A new survey from the Association of Professional Staffing Companies (APSCo) has found that professional recruitment firms reported overall vacancy numbers for permanent roles increased by 0.2% in March 2017, while demand for contractors decreased by 10% year-on-year.
The research from APSCo, which focuses on professional recruitment, reveals variations between the trade association’s core sector groups in terms of hiring activity.

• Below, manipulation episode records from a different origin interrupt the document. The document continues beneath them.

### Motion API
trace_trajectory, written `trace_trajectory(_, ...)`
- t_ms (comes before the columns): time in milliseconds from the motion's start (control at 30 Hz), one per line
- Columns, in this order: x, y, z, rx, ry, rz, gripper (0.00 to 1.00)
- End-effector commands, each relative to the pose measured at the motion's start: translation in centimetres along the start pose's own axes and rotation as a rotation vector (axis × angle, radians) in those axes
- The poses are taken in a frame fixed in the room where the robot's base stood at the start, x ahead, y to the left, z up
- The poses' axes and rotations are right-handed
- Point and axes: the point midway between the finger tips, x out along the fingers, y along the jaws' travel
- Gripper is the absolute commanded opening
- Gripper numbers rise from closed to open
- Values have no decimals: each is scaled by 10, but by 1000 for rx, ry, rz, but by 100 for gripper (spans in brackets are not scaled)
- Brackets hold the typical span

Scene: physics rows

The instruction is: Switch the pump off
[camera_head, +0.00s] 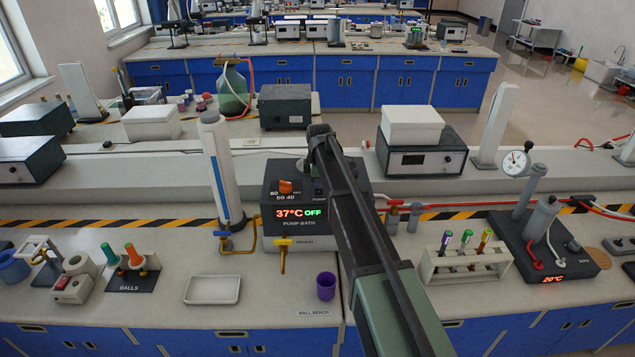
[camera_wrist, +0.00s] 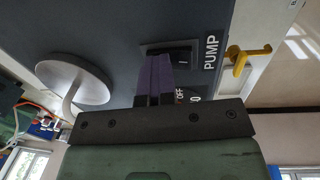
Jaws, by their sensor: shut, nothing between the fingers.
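The pump bath (camera_head: 283,243) is a dark box on the bench, and its front display (camera_head: 299,213) reads 37°C in red and OFF in green. In the wrist view, a black rocker switch (camera_wrist: 184,55) beside the word PUMP shows a line mark, with OFF printed nearby. My gripper (camera_wrist: 157,58) is shut and empty, its purple fingers at the switch and covering part of it. I cannot tell whether they touch it.
An orange knob (camera_head: 286,187) is on the bath, with a yellow drain valve (camera_head: 283,254) at its front. A white bottle-like column (camera_head: 220,175) stands close left. A purple cup (camera_head: 326,286) and a white tray (camera_head: 212,289) are in front. A tube rack (camera_head: 466,262) is right.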

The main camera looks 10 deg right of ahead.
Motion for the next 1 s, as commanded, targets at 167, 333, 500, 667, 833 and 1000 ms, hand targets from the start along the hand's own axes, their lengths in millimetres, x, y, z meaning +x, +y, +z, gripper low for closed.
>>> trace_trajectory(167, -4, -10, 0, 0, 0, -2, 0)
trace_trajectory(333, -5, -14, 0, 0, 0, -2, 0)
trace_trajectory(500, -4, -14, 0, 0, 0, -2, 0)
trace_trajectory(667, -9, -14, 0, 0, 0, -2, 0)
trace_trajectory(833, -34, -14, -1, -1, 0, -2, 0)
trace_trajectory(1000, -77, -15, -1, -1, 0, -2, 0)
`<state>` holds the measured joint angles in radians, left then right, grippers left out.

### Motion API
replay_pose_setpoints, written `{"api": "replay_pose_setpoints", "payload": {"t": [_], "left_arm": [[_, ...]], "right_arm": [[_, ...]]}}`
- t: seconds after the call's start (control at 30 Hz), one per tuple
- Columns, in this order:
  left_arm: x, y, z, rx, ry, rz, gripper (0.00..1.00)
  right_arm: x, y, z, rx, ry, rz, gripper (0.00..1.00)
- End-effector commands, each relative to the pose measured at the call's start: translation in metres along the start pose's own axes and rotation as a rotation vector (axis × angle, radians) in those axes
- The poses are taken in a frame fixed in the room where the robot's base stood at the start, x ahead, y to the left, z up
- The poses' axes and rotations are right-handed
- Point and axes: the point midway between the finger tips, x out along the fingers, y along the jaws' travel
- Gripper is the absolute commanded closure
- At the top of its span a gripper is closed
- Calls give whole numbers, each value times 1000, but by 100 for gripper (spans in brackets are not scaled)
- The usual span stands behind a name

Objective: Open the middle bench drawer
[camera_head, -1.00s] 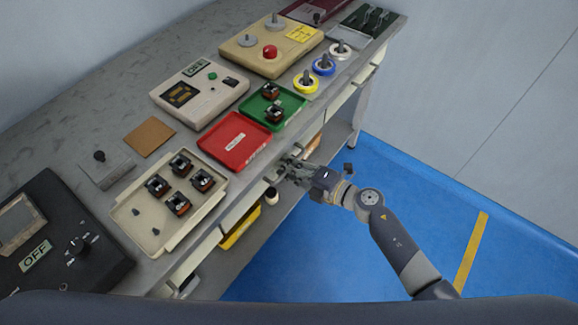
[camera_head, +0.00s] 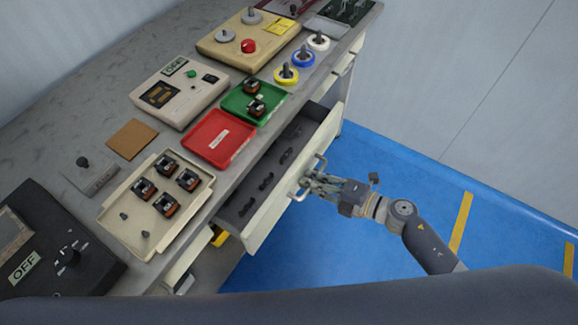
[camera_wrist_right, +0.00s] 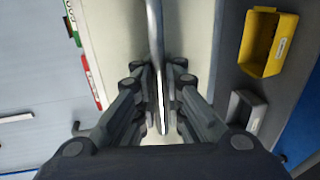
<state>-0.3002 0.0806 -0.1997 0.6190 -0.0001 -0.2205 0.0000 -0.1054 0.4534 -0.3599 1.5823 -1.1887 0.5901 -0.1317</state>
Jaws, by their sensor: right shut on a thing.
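The middle bench drawer (camera_head: 254,229) stands pulled out from the bench in the head view. Its cream front faces my right arm, and several dark parts lie on its grey floor. My right gripper (camera_head: 312,184) is shut on the drawer's bar handle (camera_head: 297,192). In the right wrist view the handle (camera_wrist_right: 155,45) runs as a metal bar between the fingers (camera_wrist_right: 160,110), in front of the pale drawer front (camera_wrist_right: 115,32). My left gripper is not in view.
On the bench top are a cream tray (camera_head: 117,222) with several small coil parts, a red tray (camera_head: 216,136), a green tray (camera_head: 237,104) and control boxes. A yellow bin (camera_wrist_right: 250,53) sits below, beside the drawer. Blue floor lies open at the right.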

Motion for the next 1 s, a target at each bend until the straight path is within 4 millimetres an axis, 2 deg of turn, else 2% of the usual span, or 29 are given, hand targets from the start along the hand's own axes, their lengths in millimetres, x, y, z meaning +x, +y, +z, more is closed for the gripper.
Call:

While permanent vacancies across both finance and engineering, for example, have increased (by 4% and 3% respectively) permanent vacancies within IT slipped by 7%.
Vacancies for professional contractors decreased by 10% across the board year-on-year, with much of this activity once again attributed to a notable fall in the number of roles within financial services.
The drop in demand for contractors within financial services, where vacancies decreased by 26% year on year, follows a boom in temporary vacancies in 2016, suggesting that vacancy levels in this area are now stabilising following a period of volatility.
APSCo’s figures also reveal that median salaries across all professional sectors increased by 0.8%. This figure is characterised by notable fluctuations in terms of sector, with engineering, financial services, and IT all recording uplifts (of 1.5%, 3.5% and 1.5% respectively).
“Just when we thought that external factors could not get any more unpredictable, the Prime Minister has announced a surprise snap election,” commented Ann Swain, chief executive of APSCo. “However, despite the current climate of almost constant uncertainty, permanent hiring levels continue to remain stubbornly stable.”
“The fact that average salaries have increased year-on-year is further indicative of the strength of the current market, with employers willing to pay to attract – and retain – sought after skills and expertise.”
Swain continued: “While on the surface, the drop in demand for contractors may seem cause for concern, the reality is that this is the market returning to normal after post-referendum jitters. The overall drop in temporary vacancies can largely be attributed to the large fall in demand within financial services – an area where vacancies skyrocketed by 21% in July 2016.”